#### What you should do
Copy all the material below, exactly as it stands.

__________________________________________________

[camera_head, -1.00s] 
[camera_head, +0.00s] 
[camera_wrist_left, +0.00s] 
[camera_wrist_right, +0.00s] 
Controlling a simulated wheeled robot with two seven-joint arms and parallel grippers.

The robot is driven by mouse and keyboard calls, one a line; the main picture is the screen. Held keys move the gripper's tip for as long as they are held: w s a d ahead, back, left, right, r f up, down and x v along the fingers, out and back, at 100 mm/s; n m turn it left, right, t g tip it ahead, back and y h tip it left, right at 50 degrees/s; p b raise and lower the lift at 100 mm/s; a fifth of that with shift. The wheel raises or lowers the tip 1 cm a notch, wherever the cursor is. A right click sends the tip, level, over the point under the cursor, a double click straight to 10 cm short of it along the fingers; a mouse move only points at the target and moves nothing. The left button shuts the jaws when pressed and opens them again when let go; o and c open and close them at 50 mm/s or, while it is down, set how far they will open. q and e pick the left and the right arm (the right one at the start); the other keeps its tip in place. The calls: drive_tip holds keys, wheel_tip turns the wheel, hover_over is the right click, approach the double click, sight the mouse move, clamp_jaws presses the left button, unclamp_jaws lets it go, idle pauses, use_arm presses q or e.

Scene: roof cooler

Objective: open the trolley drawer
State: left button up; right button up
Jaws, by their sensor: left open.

__________________________________________________

#### Response to this exercise
[camera_head, -1.00s] 
[camera_head, +0.00s] 
[camera_wrist_left, +0.00s] 
[camera_wrist_right, +0.00s] 
Controlling a simulated wheeled robot with two seven-joint arms and parallel grippers.

The robot is driven by mouse and keyboard calls, one a line; the main picture is the screen. Held keys move the gripper's tip for as long as they are held: w s a d ahead, back, left, right, r f up, down and x v along the fingers, out and back, at 100 mm/s; n m turn it left, right, t g tip it ahead, back and y h tip it left, right at 50 degrees/s; p b raise and lower the lift at 100 mm/s; a fifth of that with shift. The wheel raises or lowers the tip 1 cm a notch, wherever the cursor is. A right click sends the tip, level, over the point under the cursor, a double click straight to 10 cm short of it along the fingers; a mouse move only points at the target and moves nothing. The left button shuts the jaws when pressed and opens them again when let go; o and c open and close them at 50 mm/s or, while it is down, set how far they will open. q and e pick the left and the right arm (the right one at the start); the other keeps its tip in place. The calls: drive_tip holds keys, wheel_tip turns the wheel, hover_over is the right click, approach the double click, sight the mouse move, clamp_jaws presses the left button, unclamp_jaws lets it go, idle pauses, use_arm presses q or e.

Scene: roof cooler

Objective: open the trolley drawer
State: left button up; right button up
Jaws, by their sensor: left open.

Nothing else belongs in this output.